Sin embargo, es precisamente durante el periodo de sus aproximaciones a Duchamp que emprende los que quizá sean sus proyectos poéticos más complejos y experimentales, aquellos en que la cercanía e interés por otras disciplinas artísticas es más evidente: de Blanco (1966) a los “Topoemas” (1971), pasando por los “Discos visuales” en colaboración con Vicente Rojo (1968), se trata de proyectos cargados por la electricidad del riesgo, en los que realiza una exploración de las relaciones entre plástica y palabra —fundamentalmente entre la espacialidad del poema y sus lecturas plurales— y que retoman (es verdad que un tanto trasnohadamente) lo hecho por Mallarmé en la constelación tipográfica de Un tiro de dados jamás abolirá el azar.
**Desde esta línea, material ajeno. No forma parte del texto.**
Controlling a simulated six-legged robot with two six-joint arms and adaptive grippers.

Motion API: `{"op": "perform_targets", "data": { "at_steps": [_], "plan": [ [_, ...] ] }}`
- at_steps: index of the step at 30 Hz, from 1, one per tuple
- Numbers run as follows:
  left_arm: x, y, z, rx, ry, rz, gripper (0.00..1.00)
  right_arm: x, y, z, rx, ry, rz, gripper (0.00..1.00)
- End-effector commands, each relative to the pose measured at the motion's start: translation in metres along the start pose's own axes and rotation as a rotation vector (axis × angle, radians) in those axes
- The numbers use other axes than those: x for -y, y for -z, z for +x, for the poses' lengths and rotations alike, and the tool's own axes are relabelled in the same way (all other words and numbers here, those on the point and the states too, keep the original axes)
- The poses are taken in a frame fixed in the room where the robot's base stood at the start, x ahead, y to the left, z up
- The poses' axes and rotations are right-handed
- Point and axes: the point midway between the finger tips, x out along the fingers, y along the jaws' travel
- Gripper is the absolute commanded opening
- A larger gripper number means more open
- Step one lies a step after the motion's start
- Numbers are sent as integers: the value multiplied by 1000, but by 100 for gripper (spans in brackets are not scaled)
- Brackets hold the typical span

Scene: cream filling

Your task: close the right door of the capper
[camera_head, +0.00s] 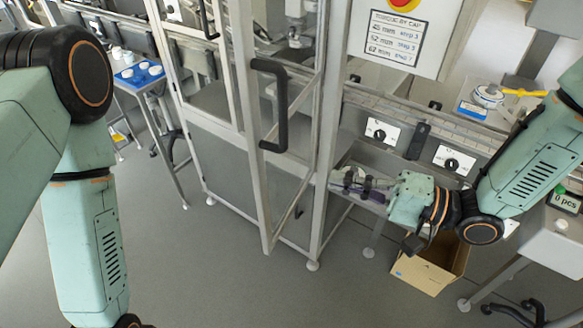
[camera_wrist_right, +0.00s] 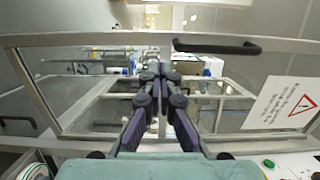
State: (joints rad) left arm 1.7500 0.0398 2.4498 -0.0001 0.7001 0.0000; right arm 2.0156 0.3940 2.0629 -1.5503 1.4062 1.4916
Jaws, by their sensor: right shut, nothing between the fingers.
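The capper's right door (camera_head: 249,135) is a tall clear panel in a grey metal frame with a black handle (camera_head: 281,105). It stands partly open, its lower free corner swung out toward me. My right gripper (camera_head: 338,182) is shut and empty, to the right of the door by the capper's front post, fingers pointing left. In the right wrist view the shut fingertips (camera_wrist_right: 160,70) appear in front of the door's clear panel, with the handle (camera_wrist_right: 215,47) beyond them. I cannot tell whether they touch the door. My left arm is at the left; its gripper is out of frame.
A control panel with black knobs (camera_head: 453,163) and a red-and-yellow stop button (camera_head: 403,3) lies right of the door. A cardboard box (camera_head: 428,272) stands on the floor below my right arm. A small table with a blue tray (camera_head: 139,75) is at the left. The floor in front is clear.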

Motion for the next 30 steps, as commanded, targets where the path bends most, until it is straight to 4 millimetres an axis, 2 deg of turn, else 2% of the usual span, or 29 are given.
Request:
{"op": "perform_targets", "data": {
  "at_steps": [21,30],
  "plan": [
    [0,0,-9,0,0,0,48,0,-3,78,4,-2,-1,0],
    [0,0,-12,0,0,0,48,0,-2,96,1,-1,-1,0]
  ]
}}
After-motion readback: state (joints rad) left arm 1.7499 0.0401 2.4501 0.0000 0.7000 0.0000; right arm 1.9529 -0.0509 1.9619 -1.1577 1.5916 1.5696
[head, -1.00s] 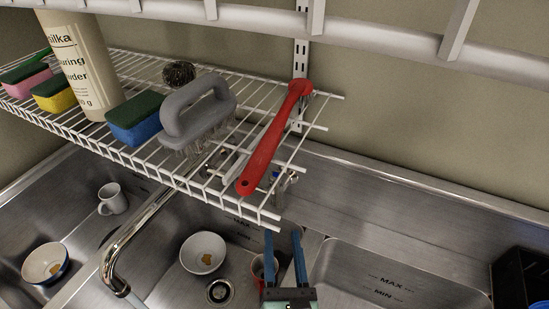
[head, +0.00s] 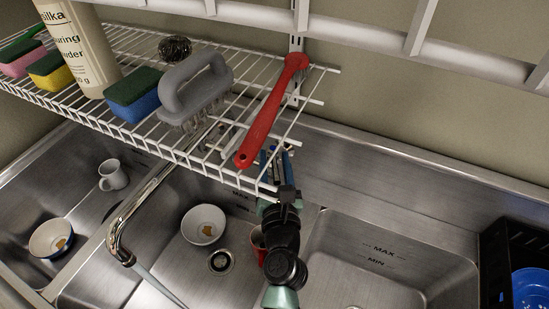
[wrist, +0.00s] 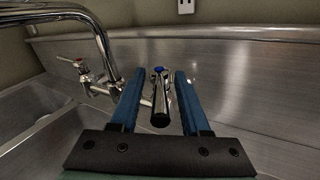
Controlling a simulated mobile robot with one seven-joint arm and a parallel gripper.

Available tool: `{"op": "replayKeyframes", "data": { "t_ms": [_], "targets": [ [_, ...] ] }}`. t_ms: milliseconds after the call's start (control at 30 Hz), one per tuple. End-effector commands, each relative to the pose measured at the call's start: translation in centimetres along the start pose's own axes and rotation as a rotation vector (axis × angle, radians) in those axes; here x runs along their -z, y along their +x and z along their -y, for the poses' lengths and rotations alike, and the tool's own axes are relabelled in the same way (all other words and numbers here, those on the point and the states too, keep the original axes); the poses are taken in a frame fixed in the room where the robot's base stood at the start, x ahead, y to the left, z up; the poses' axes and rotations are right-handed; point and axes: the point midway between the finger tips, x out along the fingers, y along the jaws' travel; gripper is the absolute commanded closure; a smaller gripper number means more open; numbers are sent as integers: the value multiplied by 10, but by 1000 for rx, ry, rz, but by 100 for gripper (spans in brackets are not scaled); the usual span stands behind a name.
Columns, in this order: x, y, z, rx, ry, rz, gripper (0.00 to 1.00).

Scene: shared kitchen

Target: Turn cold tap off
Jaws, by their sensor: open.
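The cold tap handle (wrist: 161,98), a chrome lever with a blue mark, sits in the middle of the wrist view. My gripper (wrist: 160,73) is open, with one blue finger on each side of the handle. Small gaps show between the fingers and the handle. The hot tap handle (wrist: 81,64), with a red mark, is further left on the same chrome fitting. In the head view my gripper (head: 275,160) is at the back of the sink, beside the shelf end, and hides most of the cold tap. I cannot tell whether water runs.
A wire shelf (head: 196,158) overhangs the taps, with a red-handled brush (head: 265,118) near its right end. The chrome spout (head: 150,190) curves over the left basins. A white bowl (head: 203,224) and a red mug (head: 257,240) are below. The right basin (head: 375,255) looks empty.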

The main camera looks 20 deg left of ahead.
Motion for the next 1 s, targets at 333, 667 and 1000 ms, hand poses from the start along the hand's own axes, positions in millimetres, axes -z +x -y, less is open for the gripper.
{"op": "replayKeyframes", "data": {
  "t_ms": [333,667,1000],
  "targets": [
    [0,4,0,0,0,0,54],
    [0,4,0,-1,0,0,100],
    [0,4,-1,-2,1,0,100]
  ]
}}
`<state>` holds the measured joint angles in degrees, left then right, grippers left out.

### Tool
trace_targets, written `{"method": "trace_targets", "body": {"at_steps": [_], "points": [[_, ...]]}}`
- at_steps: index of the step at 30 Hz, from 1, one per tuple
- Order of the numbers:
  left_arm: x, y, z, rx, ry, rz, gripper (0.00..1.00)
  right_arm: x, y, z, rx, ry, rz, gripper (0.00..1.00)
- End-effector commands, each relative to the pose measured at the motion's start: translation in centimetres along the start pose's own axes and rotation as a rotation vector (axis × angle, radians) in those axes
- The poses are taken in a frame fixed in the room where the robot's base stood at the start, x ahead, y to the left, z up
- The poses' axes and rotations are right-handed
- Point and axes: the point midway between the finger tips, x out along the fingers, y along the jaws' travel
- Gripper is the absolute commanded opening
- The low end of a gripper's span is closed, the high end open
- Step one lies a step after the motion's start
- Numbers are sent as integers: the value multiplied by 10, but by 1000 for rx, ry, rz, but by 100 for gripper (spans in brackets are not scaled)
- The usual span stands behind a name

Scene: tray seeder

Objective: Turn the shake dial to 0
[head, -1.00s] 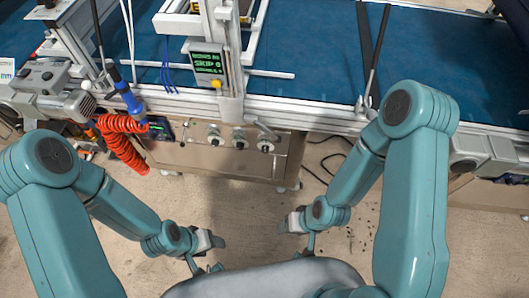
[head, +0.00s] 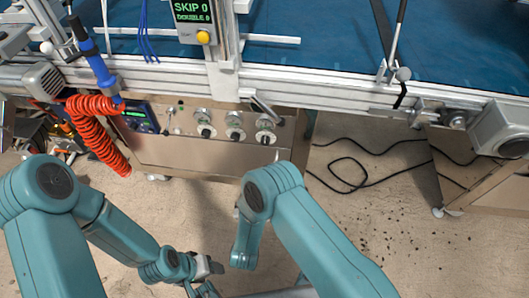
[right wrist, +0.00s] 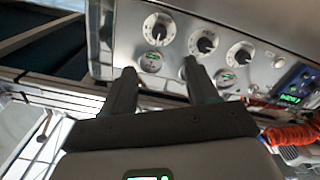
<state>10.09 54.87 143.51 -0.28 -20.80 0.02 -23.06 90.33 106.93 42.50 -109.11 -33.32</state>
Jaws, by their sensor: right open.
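The steel control panel (head: 205,154) carries three round dials with black knobs: a left one (head: 204,131), a middle one (head: 235,134) and a right one (head: 265,137). Their labels are too small to read, so I cannot tell which is the shake dial. The right wrist view shows the dials in a row (right wrist: 204,42), with small gauges beneath. My right gripper (right wrist: 160,72) is open and empty, its fingers pointing at the panel below the dials. Its jaws are hidden in the head view. My left gripper (head: 207,275) hangs low, away from the panel; its jaws are unclear.
A coiled orange hose (head: 92,125) hangs left of the panel, near a small green-lit display (head: 138,118). A metal lever (head: 266,107) juts above the right dial. A screen (head: 192,12) with a yellow button stands above. Black cables (head: 350,165) lie on open floor at right.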

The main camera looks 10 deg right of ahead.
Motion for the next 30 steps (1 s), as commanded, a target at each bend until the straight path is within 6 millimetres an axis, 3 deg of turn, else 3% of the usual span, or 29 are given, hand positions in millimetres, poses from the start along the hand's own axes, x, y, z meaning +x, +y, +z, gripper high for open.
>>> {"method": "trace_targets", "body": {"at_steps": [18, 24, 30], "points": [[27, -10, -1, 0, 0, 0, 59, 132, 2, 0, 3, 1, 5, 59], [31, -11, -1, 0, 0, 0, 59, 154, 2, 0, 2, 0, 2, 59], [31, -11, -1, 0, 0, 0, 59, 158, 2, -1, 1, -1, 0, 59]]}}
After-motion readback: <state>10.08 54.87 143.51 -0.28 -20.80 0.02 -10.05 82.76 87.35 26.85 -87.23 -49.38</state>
Aunque sus referentes explícitos en estas aventuras mixtas, traslapadas o “fuera de campo” —Graciela Speranza dixit— pertenezcan a la historia de la poesía (Mallarmé, Apollinaire, Tablada, los poetas concretos, por sólo mencionar un puñado), no es imposible que Paz tuviera también un ojo puesto en el ejemplo de Duchamp (y quizá también en el de John Cage en el terreno de la música) y que, a su imagen y semejanza, se propusiera continuar la tradición poética de Occidente precisamente a través de su ruptura —desmarcándose de lo que identificamos comúnmente como escritura de poesía—, dejándose seducir y contaminar por otros lenguajes, por ese deseo expansivo y transformador en el que ya no cabe hablar más de artes visuales y artes verbales como entidades separadas. (En este periodo Paz concibe incluso poemas que se sueñan cinematográficos: una versión escénica o filmada de Blanco “combinaría en forma dinámica las letras, la palabra hablada, las sensaciones visuales y auditivas”).

En el deseo por lanzar un medio (la poesía) hacia el afuera de su lenguaje, opta por abrevar en otros medios y lenguajes específicos en busca de su liberación y quiebre. Si el antecedente directo de una obra como El gran vidrio sería, según Paz, Un coup de dés (Un tiro de dados), nada más natural que arriesgar la continuación crítica de Mallarmé —aquella que al mismo tiempo lo traiciona y lo renueva— a través de la obra de Duchamp, mediante ese desvío o desbordamiento que supone escudriñar los mecanismos y alcances de otra práctica para entonces producir un cortocircuito al interior de la poesía. Así, el círculo se cierra y, como corresponde a toda aventura crítica, queda abierto.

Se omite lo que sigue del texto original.